First, you should define what your library is supposed to provide. This part is usually surprisingly difficult. It’s a bit hard to know what it can provide, without knowing a bit about what the hardware sensors are capable of providing. Some iteration on the requirements is expected.
You will need to have access to the documentation for the sensors, usually in the form of the manufacturer’s data sheets. Using the datasheet, and knowing how the device is connected to the target CPU/board, you will need to access the STM32 peripherals that comprise the interface to the sensors. Back to the datasheets, this time for the STM32, to see how to access its peripheral interfaces. That might be simple GPIO bits and bytes, or might be how to use built-in peripherals such as SPI or I2C.
The datasheets for the sensors will detail a bunch of registers, describing the meaning of each, including the meanings of each bit, or group of bits, in certain registers. You will write code in C that accesses the STM32 peripherals, and those peripherals will access the sensors across the electrical interface that is part of the STM32 board.
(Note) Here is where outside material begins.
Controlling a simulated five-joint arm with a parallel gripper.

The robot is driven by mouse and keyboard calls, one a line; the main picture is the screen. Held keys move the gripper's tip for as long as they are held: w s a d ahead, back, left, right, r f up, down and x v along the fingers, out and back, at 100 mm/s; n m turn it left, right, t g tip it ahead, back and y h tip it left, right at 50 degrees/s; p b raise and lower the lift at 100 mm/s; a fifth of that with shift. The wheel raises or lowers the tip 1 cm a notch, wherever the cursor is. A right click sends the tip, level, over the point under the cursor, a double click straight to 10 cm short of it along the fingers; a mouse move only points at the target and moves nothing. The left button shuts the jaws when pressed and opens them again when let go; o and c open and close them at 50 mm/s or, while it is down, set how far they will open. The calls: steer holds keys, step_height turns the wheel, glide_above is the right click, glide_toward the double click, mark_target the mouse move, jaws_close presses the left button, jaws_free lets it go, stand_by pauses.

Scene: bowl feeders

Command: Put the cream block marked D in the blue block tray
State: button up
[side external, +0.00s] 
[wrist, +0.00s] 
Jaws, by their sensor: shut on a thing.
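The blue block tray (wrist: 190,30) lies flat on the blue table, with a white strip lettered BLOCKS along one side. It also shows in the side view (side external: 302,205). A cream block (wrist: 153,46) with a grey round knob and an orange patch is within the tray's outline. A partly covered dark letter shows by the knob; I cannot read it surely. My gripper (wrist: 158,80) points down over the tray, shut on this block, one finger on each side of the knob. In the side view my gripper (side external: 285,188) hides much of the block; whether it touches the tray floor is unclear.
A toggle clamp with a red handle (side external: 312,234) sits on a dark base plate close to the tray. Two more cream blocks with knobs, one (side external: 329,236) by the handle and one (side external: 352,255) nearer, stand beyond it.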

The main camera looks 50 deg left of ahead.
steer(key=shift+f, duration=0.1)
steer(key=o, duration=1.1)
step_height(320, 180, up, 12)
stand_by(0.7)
The workflow usually starts out by writing to a register or three to see if there is some identifiable effect. For example, if you are exercising a digital IO port, you might wire up an LED to see if you can turn it on or off, or a switch to see if you can correctly read its state. This establishes that your code can poke or peek at IO using register level access. There may be existing helper functions to do this work as part of the cross toolchain. Or you might have to develop your own, using pointer indirection to access memory mapped IO. Or there might be specially instructions needed that can only be accessed from inline assembler code. This answer is generic as I don’t know the specifics of the STM32 processor or its typical ecosystem.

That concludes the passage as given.